As I-10 hooks around to head east, I see an amazing, hitherto unknown-to-me sight to behold. Juarez is friggen HUGE! I never knew that it extended across such a vast bowl. Holy good grief, I have held this parochial vision of Juarez as ONLY the shanties stuck on the dirt hill across the river, but here on my first cold dry night traverse of this metro, it is a field of lightbulb flowers to the south as far as you can see, on and on, I was transfixed. Way up to the horizon, a petri dish of luminescence glowing like gold. Juarez, no boasting neon garishness, just street lamps for 1.4 million people. Drove east never thinking that Juarez has THREE times the population of El Paso. All that light. Finally hit the 48 mile marker and the lights of Juarez to my right are dying down to a ribbon of glowing beads. Huge! Drive east on I-10 over hills and down in valleys and at mile marker 72, there's the lights of Juarez in the rear view mirror! Finally settle down to ponder the limits of my assumptions and am driving along and there's a hill again. CHTs jump up to 428 (who cares?! the heat's great!) and I am up and up and up and there's mile marker 94. Do you really really think the lights of Juarez are going to show themselves really, actual lights at the horizon I left an hour and a half ago? Sure enough.

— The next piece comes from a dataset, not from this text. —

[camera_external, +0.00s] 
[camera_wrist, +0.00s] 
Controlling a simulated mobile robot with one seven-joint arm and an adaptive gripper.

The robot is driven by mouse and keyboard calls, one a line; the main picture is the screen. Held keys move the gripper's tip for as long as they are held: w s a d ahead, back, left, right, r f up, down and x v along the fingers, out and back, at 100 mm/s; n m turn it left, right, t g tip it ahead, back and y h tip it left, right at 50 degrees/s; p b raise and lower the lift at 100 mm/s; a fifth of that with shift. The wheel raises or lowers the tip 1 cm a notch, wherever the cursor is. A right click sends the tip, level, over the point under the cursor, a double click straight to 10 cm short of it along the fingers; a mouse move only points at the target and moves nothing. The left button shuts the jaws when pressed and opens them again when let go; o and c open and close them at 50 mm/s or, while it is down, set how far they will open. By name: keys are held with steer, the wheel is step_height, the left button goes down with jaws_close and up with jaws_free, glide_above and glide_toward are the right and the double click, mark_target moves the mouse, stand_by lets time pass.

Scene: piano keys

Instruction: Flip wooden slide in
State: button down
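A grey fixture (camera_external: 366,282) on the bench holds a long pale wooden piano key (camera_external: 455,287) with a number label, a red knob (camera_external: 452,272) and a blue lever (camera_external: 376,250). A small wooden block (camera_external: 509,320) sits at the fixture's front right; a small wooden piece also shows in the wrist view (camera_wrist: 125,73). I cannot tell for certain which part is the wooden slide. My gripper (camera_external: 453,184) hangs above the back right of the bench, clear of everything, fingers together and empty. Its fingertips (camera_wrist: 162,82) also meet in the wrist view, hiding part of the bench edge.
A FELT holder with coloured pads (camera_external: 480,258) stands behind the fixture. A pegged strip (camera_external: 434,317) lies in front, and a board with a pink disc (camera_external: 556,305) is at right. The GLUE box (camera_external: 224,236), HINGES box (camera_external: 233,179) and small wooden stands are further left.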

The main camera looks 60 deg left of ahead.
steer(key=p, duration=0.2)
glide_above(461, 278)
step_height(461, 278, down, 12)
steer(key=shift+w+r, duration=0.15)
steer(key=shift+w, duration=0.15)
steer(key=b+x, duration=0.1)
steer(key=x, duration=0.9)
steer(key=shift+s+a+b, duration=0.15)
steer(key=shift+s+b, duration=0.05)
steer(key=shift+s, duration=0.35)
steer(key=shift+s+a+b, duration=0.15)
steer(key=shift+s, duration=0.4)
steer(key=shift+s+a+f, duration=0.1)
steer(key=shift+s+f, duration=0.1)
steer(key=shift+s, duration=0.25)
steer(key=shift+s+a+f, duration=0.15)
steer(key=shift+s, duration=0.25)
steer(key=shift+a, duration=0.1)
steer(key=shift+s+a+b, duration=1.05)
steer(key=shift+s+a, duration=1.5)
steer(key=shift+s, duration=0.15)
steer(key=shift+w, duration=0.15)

Warm car, no problem at this here 3rd checkpoint in the middle of nowhere,
"what are those things in the back?" "tires." "for this car?" "yes" . . . . . (?) . . . . Drove to wind-whipped Van Horn TX, and I-10 to the I-20 split. I am going south.
It is sunny! I must hit the road and find a wifi spot that allows me to upload. I am heading south until it is warm enough to do the badly needed undercarriage rust eradication/undercoating.
Nice car.
Brown cow always placidly staring even as it walks across the country unperturbably, my hot-headed brown cow with the bad front hooves.